* OBJECTIVE *
How many lines of the material below contain the string "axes"? Answer with the number and nothing else.

* INFORMATION PROVIDED *
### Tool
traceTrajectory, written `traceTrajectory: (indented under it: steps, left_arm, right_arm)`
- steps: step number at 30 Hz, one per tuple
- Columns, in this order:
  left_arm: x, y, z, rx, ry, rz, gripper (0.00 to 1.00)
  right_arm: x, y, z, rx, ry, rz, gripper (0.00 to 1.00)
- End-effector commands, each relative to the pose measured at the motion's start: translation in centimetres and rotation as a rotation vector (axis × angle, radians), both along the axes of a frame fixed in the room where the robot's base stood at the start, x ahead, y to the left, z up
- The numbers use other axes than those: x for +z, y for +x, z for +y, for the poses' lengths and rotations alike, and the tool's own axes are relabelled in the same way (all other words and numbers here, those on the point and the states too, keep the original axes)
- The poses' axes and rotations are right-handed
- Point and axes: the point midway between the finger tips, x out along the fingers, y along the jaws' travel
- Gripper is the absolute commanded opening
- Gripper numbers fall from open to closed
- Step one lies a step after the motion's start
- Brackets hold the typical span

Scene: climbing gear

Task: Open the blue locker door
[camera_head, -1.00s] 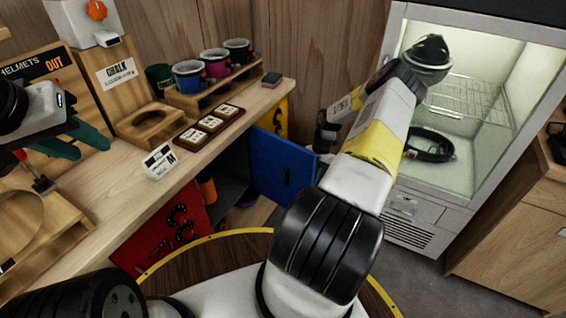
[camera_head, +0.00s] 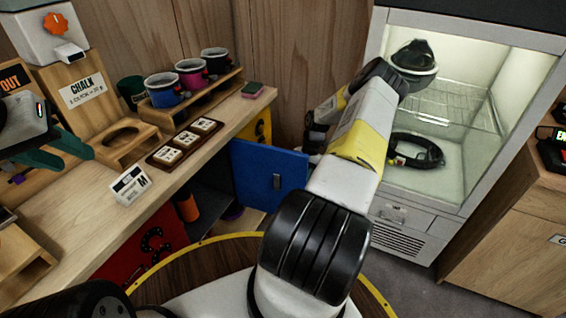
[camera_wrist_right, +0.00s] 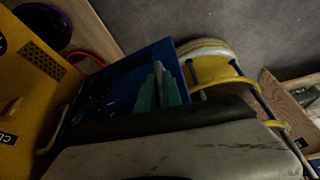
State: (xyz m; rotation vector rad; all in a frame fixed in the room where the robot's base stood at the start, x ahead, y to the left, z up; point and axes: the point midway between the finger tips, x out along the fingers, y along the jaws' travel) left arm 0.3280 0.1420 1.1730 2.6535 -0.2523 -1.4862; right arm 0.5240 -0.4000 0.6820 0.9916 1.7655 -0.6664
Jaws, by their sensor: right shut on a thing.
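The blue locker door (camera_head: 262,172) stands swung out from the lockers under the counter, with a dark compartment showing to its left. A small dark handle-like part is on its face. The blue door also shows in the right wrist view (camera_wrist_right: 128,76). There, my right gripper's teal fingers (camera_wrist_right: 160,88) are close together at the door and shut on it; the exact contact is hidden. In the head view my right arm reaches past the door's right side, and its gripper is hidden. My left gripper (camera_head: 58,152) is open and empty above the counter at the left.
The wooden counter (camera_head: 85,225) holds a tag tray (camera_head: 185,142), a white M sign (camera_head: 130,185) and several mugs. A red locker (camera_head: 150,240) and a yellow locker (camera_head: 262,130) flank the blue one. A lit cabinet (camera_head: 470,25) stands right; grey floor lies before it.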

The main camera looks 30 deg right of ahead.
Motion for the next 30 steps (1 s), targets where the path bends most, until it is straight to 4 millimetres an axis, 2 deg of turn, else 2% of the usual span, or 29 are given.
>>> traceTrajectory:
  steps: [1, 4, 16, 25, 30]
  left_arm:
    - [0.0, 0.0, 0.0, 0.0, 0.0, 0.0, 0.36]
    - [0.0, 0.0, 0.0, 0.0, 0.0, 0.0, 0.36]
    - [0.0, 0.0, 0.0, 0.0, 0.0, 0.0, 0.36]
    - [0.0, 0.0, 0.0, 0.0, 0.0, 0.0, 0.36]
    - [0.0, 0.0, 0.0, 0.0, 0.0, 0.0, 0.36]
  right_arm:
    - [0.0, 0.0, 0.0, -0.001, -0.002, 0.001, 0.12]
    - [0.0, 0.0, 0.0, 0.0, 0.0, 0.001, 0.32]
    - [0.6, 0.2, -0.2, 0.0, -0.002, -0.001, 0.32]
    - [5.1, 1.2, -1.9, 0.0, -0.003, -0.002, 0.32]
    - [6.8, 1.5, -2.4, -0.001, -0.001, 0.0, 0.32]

* ANSWER TO THE PROBLEM *
5